#### Source data:

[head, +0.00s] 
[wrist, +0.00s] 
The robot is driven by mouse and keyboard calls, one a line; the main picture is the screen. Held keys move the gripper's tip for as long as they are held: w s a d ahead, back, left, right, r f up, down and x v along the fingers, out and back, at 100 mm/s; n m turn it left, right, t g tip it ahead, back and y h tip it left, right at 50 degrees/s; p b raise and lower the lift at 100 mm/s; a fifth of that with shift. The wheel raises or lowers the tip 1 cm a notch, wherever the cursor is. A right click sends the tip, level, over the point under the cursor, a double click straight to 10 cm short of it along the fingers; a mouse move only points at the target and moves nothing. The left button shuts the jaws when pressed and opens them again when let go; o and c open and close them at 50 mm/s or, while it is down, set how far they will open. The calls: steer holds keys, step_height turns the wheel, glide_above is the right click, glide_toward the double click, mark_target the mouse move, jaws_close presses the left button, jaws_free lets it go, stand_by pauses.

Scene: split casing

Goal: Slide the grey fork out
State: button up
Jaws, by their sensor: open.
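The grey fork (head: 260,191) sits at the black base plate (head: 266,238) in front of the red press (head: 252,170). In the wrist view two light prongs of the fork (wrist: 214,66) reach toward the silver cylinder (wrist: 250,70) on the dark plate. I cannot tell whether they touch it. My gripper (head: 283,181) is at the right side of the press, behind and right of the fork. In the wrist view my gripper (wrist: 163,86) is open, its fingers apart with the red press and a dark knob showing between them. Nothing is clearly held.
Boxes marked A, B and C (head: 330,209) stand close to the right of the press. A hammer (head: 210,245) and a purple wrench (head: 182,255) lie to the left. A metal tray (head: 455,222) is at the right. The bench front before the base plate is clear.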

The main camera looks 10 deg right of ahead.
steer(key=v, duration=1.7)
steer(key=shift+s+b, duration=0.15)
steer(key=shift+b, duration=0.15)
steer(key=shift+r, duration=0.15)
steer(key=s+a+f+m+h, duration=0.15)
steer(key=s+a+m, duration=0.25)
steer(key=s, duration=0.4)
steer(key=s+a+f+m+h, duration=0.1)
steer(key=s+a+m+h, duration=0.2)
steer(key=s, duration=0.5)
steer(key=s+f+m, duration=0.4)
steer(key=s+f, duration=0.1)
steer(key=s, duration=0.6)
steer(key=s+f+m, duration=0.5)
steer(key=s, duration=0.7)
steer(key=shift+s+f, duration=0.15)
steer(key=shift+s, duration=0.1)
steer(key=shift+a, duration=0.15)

#### Problem to work on:
Going down the listing above, begin printing at the line with "The robot is" and finish with the line with "State: button up", exactly as they appear.

#### Task answer:
The robot is driven by mouse and keyboard calls, one a line; the main picture is the screen. Held keys move the gripper's tip for as long as they are held: w s a d ahead, back, left, right, r f up, down and x v along the fingers, out and back, at 100 mm/s; n m turn it left, right, t g tip it ahead, back and y h tip it left, right at 50 degrees/s; p b raise and lower the lift at 100 mm/s; a fifth of that with shift. The wheel raises or lowers the tip 1 cm a notch, wherever the cursor is. A right click sends the tip, level, over the point under the cursor, a double click straight to 10 cm short of it along the fingers; a mouse move only points at the target and moves nothing. The left button shuts the jaws when pressed and opens them again when let go; o and c open and close them at 50 mm/s or, while it is down, set how far they will open. The calls: steer holds keys, step_height turns the wheel, glide_above is the right click, glide_toward the double click, mark_target the mouse move, jaws_close presses the left button, jaws_free lets it go, stand_by pauses.

Scene: split casing

Goal: Slide the grey fork out
State: button up

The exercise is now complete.